→ Work to complete: Write the data below out exactly as it stands. Do not include the pictures.

====

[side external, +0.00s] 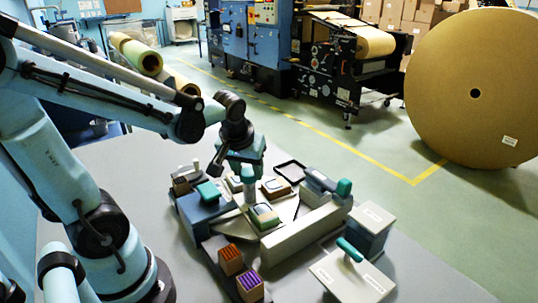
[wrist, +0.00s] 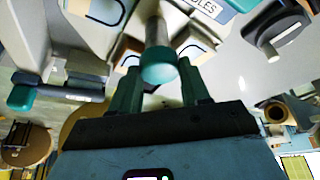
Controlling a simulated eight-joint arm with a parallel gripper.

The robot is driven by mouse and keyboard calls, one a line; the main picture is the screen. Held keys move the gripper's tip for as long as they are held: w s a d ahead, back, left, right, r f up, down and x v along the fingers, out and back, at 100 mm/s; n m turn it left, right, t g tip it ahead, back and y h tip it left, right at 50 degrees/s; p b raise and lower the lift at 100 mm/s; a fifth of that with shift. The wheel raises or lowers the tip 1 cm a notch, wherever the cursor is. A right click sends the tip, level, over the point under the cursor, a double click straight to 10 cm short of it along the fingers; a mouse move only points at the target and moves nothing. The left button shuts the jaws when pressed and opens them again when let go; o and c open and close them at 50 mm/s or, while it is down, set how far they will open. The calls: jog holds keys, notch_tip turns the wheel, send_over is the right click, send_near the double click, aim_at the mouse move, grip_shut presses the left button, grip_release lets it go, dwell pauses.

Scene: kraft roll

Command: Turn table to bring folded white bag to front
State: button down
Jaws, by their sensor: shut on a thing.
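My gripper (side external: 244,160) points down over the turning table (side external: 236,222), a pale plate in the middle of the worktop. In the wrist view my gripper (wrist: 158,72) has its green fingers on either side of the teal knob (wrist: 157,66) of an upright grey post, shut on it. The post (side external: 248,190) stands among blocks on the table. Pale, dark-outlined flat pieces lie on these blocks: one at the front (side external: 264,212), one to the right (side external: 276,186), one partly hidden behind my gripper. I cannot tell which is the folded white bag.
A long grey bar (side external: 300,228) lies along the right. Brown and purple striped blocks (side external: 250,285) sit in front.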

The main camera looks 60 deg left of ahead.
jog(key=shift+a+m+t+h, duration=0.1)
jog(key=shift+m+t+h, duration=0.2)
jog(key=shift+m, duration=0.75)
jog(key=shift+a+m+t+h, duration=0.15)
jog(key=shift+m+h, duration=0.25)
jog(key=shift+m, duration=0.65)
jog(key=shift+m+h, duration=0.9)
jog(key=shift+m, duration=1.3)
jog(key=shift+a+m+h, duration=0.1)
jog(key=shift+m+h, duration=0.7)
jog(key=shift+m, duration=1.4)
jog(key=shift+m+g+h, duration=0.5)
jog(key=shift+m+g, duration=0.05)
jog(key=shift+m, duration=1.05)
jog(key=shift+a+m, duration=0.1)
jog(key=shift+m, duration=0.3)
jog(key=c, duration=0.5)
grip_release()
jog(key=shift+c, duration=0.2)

====

→ The result:
[side external, +0.00s] 
[wrist, +0.00s] 
Controlling a simulated eight-joint arm with a parallel gripper.

The robot is driven by mouse and keyboard calls, one a line; the main picture is the screen. Held keys move the gripper's tip for as long as they are held: w s a d ahead, back, left, right, r f up, down and x v along the fingers, out and back, at 100 mm/s; n m turn it left, right, t g tip it ahead, back and y h tip it left, right at 50 degrees/s; p b raise and lower the lift at 100 mm/s; a fifth of that with shift. The wheel raises or lowers the tip 1 cm a notch, wherever the cursor is. A right click sends the tip, level, over the point under the cursor, a double click straight to 10 cm short of it along the fingers; a mouse move only points at the target and moves nothing. The left button shuts the jaws when pressed and opens them again when let go; o and c open and close them at 50 mm/s or, while it is down, set how far they will open. The calls: jog holds keys, notch_tip turns the wheel, send_over is the right click, send_near the double click, aim_at the mouse move, grip_shut presses the left button, grip_release lets it go, dwell pauses.

Scene: kraft roll

Command: Turn table to bring folded white bag to front
State: button down
Jaws, by their sensor: shut on a thing.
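My gripper (side external: 244,160) points down over the turning table (side external: 236,222), a pale plate in the middle of the worktop. In the wrist view my gripper (wrist: 158,72) has its green fingers on either side of the teal knob (wrist: 157,66) of an upright grey post, shut on it. The post (side external: 248,190) stands among blocks on the table. Pale, dark-outlined flat pieces lie on these blocks: one at the front (side external: 264,212), one to the right (side external: 276,186), one partly hidden behind my gripper. I cannot tell which is the folded white bag.
A long grey bar (side external: 300,228) lies along the right. Brown and purple striped blocks (side external: 250,285) sit in front.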

The main camera looks 60 deg left of ahead.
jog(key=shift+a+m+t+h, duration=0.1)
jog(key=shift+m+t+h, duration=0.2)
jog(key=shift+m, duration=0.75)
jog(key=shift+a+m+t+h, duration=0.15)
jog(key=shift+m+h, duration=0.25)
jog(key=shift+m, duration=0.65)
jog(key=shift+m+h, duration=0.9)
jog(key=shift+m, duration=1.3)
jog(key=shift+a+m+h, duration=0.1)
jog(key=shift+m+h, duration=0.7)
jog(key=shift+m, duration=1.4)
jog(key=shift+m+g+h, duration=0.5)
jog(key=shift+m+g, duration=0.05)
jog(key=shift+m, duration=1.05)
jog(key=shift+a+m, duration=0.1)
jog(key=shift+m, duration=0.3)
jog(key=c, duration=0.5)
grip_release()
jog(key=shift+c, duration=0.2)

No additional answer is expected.